● **WHAT THE EXERCISE ASKS**
Take each line that has the word "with" and return it.

● **SOURCE EXCERPT**
----------------

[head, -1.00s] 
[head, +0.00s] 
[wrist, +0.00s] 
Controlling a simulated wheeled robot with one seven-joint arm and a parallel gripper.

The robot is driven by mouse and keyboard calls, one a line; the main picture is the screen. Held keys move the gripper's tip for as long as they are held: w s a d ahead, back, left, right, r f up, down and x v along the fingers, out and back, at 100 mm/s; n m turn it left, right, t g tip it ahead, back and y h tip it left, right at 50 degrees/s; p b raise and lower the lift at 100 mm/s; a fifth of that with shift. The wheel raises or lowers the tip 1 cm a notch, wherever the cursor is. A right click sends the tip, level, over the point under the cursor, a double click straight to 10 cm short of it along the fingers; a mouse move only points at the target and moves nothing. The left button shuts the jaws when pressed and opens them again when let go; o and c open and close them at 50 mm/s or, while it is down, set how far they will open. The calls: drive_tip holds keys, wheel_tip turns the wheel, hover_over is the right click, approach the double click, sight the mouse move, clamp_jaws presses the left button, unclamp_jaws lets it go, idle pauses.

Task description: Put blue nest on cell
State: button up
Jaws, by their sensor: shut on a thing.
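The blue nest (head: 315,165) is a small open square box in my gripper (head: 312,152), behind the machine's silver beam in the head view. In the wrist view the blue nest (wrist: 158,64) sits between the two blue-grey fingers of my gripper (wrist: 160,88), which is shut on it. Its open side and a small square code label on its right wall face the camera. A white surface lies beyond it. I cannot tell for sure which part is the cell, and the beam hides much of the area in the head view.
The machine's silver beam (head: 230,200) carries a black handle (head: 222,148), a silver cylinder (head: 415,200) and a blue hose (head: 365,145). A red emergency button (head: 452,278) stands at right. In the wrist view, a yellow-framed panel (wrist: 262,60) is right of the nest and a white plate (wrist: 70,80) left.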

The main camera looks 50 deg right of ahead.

----------------

● **ANSWER TO THIS TASK**
Controlling a simulated wheeled robot with one seven-joint arm and a parallel gripper.
The robot is driven by mouse and keyboard calls, one a line; the main picture is the screen. Held keys move the gripper's tip for as long as they are held: w s a d ahead, back, left, right, r f up, down and x v along the fingers, out and back, at 100 mm/s; n m turn it left, right, t g tip it ahead, back and y h tip it left, right at 50 degrees/s; p b raise and lower the lift at 100 mm/s; a fifth of that with shift. The wheel raises or lowers the tip 1 cm a notch, wherever the cursor is. A right click sends the tip, level, over the point under the cursor, a double click straight to 10 cm short of it along the fingers; a mouse move only points at the target and moves nothing. The left button shuts the jaws when pressed and opens them again when let go; o and c open and close them at 50 mm/s or, while it is down, set how far they will open. The calls: drive_tip holds keys, wheel_tip turns the wheel, hover_over is the right click, approach the double click, sight the mouse move, clamp_jaws presses the left button, unclamp_jaws lets it go, idle pauses.

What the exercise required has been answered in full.